• **YOUR GOAL**: Lines that hold the word "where" should be located and copied.
>> BEGIN EXTRACTED DATA
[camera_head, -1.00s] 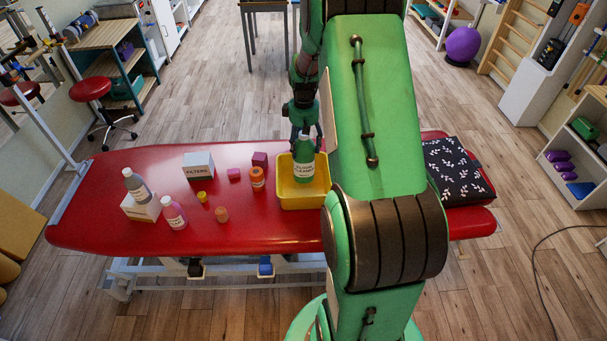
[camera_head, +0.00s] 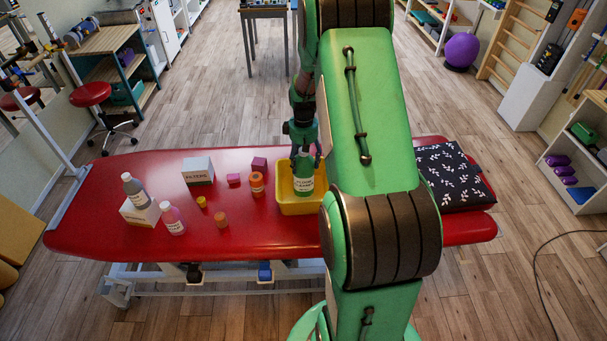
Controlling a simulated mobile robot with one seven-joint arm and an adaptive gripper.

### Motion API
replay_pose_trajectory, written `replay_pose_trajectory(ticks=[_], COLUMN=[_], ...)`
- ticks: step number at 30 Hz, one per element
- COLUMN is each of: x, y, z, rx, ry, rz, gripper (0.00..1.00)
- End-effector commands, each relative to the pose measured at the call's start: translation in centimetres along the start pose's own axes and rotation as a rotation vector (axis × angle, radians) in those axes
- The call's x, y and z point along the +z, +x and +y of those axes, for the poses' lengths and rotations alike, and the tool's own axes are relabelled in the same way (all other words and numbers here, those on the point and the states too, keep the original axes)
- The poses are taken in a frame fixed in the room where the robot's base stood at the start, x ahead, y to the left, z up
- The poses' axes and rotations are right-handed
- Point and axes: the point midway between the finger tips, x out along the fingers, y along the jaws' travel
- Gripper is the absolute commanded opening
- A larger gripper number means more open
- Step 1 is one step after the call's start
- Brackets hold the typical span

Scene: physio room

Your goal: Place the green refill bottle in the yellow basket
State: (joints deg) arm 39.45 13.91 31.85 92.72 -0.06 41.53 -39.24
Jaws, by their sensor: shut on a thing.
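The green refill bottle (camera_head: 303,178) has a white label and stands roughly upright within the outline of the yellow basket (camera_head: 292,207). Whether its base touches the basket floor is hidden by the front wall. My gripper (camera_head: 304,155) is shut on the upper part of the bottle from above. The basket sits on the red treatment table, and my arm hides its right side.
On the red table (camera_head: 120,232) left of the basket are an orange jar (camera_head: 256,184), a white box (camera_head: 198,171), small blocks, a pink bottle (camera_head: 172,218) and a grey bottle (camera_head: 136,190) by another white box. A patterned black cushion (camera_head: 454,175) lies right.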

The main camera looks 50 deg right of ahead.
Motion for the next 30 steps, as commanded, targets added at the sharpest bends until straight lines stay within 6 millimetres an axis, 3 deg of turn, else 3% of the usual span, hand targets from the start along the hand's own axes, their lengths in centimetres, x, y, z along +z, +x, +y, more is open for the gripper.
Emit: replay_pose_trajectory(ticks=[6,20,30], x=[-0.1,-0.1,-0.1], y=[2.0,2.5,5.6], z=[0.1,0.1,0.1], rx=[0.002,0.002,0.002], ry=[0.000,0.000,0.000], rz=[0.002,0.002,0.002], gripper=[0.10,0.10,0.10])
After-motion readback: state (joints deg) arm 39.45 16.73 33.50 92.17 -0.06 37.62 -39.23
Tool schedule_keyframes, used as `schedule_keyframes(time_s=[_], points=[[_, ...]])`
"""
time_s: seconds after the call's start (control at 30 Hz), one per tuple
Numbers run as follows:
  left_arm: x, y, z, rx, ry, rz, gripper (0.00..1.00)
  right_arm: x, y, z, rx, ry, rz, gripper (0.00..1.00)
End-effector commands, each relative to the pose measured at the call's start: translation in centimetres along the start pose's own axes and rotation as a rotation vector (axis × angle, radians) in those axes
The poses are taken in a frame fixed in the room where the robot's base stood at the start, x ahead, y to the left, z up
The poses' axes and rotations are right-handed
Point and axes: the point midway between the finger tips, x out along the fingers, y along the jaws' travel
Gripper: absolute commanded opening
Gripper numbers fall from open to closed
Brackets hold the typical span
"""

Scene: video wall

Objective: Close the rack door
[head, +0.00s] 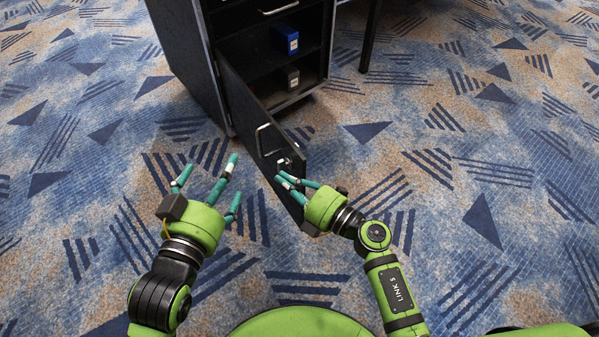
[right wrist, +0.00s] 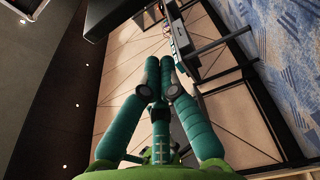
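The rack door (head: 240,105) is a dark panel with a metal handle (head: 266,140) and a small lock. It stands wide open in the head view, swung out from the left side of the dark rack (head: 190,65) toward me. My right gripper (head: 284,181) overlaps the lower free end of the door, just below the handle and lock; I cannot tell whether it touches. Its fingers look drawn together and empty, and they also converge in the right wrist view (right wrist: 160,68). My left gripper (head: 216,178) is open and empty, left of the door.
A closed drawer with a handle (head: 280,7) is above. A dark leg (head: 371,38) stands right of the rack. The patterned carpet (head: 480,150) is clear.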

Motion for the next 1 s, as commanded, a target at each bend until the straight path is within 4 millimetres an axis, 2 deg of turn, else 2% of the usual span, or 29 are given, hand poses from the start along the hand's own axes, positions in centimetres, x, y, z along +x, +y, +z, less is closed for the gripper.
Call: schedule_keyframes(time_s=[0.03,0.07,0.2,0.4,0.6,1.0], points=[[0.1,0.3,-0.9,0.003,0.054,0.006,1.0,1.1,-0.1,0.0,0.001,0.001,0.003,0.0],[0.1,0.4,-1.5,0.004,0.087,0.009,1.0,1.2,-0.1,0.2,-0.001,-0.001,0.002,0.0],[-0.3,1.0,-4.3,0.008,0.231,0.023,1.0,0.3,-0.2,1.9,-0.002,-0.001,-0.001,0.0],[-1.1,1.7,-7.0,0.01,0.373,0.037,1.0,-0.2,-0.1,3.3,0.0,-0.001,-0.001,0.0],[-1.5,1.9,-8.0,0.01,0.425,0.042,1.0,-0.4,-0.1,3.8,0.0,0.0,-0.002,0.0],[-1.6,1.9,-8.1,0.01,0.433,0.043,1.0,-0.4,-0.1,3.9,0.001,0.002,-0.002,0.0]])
>> END EXTRACTED DATA
• **COMPLETE RESPONSE**:
- The poses are taken in a frame fixed in the room where the robot's base stood at the start, x ahead, y to the left, z up
The poses are taken in a frame fixed in the room where the robot's base stood at the start, x ahead, y to the left, z up

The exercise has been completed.